WHAT IS REQUIRED => Transcribe all of the material exactly.

start DATASET EXCERPT

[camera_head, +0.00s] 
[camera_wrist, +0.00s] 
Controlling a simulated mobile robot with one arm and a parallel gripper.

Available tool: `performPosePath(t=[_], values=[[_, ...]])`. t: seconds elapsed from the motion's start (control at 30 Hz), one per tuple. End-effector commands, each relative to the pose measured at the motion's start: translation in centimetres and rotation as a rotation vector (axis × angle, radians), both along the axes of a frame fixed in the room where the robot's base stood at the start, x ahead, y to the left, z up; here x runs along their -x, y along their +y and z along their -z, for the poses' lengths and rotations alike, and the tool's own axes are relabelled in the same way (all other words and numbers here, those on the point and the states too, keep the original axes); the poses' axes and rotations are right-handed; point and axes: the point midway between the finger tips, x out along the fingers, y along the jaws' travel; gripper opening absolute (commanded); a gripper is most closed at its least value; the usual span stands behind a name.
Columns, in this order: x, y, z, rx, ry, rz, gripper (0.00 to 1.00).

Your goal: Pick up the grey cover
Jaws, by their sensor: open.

end DATASET EXCERPT

COMPLETE OUTPUT =>
[camera_head, +0.00s] 
[camera_wrist, +0.00s] 
Controlling a simulated mobile robot with one arm and a parallel gripper.

Available tool: `performPosePath(t=[_], values=[[_, ...]])`. t: seconds elapsed from the motion's start (control at 30 Hz), one per tuple. End-effector commands, each relative to the pose measured at the motion's start: translation in centimetres and rotation as a rotation vector (axis × angle, radians), both along the axes of a frame fixed in the room where the robot's base stood at the start, x ahead, y to the left, z up; here x runs along their -x, y along their +y and z along their -z, for the poses' lengths and rotations alike, and the tool's own axes are relabelled in the same way (all other words and numbers here, those on the point and the states too, keep the original axes); the poses' axes and rotations are right-handed; point and axes: the point midway between the finger tips, x out along the fingers, y along the jaws' travel; gripper opening absolute (commanded); a gripper is most closed at its least value; the usual span stands behind a name.
Columns, in this order: x, y, z, rx, ry, rz, gripper (0.00 to 1.00).

Your goal: Pick up the grey cover
Jaws, by their sensor: open.

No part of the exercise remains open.